_Dataset content_
──────────────────────────────

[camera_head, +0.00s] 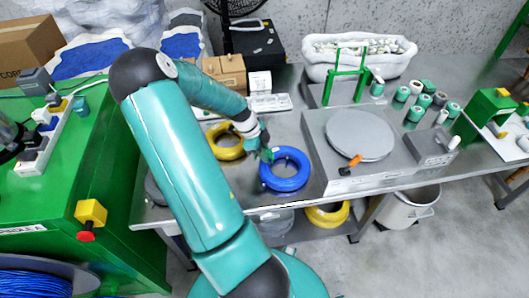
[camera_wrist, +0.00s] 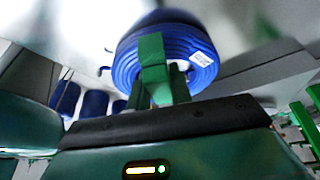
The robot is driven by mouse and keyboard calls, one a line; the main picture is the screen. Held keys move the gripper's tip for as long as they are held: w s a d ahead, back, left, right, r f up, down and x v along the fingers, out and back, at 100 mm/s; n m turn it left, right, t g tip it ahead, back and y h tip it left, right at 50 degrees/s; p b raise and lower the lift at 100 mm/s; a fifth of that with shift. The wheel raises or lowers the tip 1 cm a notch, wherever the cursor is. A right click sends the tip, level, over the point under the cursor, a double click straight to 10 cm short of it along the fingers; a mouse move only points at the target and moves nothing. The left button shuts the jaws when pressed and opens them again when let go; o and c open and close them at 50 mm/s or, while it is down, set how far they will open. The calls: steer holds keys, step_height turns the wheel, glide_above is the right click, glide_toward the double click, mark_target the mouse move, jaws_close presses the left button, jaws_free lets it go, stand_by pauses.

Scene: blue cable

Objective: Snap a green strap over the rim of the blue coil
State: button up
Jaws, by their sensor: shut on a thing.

──────────────────────────────

_The task_
Restate the whole of the material word for word without the pictures.

_Response to this exercise_
[camera_head, +0.00s] 
[camera_wrist, +0.00s] 
The robot is driven by mouse and keyboard calls, one a line; the main picture is the screen. Held keys move the gripper's tip for as long as they are held: w s a d ahead, back, left, right, r f up, down and x v along the fingers, out and back, at 100 mm/s; n m turn it left, right, t g tip it ahead, back and y h tip it left, right at 50 degrees/s; p b raise and lower the lift at 100 mm/s; a fifth of that with shift. The wheel raises or lowers the tip 1 cm a notch, wherever the cursor is. A right click sends the tip, level, over the point under the cursor, a double click straight to 10 cm short of it along the fingers; a mouse move only points at the target and moves nothing. The left button shuts the jaws when pressed and opens them again when let go; o and c open and close them at 50 mm/s or, while it is down, set how far they will open. The calls: steer holds keys, step_height turns the wheel, glide_above is the right click, glide_toward the double click, mark_target the mouse move, jaws_close presses the left button, jaws_free lets it go, stand_by pauses.

Scene: blue cable

Objective: Snap a green strap over the rim of the blue coil
State: button up
Jaws, by their sensor: shut on a thing.

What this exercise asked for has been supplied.